Locate every line in the records below that contains the word "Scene", and copy each one.

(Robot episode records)
##############################
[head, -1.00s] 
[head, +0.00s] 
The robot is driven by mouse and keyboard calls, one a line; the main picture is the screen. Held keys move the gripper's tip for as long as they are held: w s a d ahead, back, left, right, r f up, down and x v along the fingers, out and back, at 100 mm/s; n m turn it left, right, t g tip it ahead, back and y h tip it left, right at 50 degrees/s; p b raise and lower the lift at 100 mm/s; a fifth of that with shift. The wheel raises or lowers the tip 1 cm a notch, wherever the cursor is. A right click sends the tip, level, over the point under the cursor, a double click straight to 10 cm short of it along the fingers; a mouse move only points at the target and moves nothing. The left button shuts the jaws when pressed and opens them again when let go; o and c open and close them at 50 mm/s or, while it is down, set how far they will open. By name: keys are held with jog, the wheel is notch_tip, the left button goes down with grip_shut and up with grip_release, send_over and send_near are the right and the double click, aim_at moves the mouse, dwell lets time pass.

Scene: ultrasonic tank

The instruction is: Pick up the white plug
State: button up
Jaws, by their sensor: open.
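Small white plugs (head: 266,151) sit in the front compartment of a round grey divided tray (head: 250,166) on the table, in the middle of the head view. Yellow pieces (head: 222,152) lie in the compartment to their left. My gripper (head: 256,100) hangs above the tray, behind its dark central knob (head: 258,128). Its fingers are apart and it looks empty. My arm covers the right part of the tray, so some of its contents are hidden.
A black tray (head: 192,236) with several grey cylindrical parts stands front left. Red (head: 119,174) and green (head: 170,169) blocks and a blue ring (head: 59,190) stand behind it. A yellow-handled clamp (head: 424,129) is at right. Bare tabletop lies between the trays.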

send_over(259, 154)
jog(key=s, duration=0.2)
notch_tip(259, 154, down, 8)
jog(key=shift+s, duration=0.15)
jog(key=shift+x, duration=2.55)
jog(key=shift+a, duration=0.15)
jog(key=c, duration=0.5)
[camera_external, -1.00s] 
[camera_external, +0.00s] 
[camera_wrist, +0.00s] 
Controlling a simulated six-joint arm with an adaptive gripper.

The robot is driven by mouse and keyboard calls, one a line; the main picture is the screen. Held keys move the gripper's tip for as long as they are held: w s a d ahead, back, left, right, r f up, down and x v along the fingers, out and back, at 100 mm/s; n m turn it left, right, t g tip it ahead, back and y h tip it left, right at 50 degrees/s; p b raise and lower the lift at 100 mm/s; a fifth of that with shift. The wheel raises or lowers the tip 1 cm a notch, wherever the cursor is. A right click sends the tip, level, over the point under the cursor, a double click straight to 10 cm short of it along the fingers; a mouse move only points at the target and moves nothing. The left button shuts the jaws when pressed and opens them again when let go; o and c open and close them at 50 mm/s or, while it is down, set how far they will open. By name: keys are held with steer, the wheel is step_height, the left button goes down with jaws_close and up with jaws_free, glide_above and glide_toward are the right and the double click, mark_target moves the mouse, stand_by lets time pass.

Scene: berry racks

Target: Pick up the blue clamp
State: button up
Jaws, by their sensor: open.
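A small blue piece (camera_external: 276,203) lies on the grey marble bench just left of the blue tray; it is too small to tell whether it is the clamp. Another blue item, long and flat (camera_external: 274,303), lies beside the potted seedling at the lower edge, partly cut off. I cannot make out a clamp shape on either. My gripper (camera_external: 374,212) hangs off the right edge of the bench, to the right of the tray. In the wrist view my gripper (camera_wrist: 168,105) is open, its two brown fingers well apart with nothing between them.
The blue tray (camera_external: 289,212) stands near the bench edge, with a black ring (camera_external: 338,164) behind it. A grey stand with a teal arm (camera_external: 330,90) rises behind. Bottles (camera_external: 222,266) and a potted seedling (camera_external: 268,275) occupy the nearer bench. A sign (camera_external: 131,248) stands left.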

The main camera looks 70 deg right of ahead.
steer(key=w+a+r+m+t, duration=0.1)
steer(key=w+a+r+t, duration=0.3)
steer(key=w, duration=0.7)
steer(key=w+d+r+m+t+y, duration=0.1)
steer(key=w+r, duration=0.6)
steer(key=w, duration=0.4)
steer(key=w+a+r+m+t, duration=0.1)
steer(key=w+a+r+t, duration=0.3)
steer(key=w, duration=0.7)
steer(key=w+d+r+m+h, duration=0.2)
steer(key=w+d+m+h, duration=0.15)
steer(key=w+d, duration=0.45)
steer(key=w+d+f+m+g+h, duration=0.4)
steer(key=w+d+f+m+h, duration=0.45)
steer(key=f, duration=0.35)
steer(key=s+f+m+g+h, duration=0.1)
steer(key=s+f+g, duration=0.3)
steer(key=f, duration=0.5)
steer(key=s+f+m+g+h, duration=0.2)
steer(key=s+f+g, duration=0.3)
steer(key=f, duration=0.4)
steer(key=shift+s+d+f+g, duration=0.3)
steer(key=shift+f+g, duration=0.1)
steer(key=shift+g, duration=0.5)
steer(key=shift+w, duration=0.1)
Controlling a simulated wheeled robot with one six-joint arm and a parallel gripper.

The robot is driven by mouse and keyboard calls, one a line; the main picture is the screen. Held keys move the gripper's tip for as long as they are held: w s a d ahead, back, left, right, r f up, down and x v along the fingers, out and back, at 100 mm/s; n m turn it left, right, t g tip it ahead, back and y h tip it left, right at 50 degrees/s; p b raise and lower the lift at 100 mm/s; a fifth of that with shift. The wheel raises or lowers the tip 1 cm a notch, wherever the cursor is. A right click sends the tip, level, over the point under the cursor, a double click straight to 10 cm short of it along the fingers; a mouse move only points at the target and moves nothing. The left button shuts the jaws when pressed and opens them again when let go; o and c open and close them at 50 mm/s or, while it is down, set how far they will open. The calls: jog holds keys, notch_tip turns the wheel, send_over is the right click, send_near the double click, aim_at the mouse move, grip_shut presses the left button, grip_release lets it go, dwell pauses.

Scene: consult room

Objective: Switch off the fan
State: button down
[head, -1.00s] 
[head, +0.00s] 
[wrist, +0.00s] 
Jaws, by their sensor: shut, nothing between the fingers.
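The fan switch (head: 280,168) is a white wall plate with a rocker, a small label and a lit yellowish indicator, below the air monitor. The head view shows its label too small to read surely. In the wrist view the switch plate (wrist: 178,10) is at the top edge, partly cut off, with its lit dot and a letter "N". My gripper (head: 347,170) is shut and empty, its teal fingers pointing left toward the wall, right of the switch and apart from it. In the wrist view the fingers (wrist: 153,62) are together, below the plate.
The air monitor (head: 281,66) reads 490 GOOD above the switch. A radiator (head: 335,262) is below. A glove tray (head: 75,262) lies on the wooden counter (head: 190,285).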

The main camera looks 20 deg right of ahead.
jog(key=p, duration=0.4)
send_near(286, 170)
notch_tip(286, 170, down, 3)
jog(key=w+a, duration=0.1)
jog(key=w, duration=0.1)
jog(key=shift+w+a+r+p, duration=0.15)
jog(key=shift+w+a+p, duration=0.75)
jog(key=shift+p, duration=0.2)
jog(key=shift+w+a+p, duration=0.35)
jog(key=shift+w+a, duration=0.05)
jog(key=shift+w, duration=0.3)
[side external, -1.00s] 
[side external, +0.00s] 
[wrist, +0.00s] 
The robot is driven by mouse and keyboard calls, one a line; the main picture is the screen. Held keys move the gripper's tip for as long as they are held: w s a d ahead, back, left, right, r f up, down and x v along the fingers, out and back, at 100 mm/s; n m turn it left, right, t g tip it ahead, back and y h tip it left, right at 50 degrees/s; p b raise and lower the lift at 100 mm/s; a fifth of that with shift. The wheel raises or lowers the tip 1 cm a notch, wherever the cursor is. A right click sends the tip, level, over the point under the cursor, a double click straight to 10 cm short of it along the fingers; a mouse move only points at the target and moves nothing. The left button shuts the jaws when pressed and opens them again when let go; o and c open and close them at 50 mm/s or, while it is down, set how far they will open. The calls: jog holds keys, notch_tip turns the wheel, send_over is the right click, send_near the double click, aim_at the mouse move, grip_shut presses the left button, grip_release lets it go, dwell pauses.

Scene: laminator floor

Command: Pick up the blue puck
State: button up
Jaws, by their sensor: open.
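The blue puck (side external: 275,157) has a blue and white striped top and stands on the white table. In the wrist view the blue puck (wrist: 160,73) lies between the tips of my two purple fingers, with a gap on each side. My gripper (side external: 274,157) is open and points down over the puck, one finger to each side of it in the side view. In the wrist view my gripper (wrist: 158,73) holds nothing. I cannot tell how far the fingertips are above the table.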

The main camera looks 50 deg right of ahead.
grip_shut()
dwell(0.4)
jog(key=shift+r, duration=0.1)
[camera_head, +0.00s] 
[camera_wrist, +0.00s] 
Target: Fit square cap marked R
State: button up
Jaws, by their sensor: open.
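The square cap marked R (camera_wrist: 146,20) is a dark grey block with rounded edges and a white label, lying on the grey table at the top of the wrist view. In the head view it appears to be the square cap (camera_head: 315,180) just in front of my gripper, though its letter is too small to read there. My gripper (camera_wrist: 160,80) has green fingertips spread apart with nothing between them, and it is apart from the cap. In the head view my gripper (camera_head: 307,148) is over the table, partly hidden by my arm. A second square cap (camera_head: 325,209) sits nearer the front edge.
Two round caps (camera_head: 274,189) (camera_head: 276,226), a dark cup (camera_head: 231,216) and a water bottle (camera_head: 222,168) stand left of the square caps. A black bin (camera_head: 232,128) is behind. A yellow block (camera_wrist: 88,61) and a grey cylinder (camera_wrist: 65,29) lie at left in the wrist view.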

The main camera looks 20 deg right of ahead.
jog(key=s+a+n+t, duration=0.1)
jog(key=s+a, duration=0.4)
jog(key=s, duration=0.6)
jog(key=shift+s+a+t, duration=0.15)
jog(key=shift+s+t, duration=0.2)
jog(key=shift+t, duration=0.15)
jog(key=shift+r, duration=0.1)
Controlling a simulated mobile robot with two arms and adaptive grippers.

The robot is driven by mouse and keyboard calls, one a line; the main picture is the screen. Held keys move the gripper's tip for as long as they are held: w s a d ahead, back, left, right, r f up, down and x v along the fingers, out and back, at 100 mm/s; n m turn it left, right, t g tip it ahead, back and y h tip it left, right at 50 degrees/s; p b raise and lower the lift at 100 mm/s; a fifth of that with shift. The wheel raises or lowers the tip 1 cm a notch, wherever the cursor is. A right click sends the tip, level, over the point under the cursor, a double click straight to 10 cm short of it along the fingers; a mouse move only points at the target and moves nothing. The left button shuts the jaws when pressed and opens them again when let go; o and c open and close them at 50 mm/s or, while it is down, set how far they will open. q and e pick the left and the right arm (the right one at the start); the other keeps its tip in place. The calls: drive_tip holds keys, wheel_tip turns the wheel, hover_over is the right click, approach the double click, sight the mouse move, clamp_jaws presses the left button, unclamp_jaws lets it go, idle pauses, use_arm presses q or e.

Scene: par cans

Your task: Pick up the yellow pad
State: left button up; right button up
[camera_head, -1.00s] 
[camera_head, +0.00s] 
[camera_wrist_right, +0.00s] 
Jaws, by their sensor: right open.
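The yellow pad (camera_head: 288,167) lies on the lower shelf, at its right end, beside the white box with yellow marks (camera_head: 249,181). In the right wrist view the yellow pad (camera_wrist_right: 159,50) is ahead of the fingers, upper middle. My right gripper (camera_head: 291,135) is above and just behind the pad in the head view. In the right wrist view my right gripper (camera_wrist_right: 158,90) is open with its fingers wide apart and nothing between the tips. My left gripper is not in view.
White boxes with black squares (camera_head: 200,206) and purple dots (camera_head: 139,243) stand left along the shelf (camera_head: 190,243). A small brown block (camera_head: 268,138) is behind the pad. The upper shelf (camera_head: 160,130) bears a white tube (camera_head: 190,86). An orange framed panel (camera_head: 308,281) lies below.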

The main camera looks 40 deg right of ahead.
##############################
> _EXERCISE RESPONSE_:
Scene: ultrasonic tank
Scene: berry racks
Scene: consult room
Scene: laminator floor
Scene: par cans

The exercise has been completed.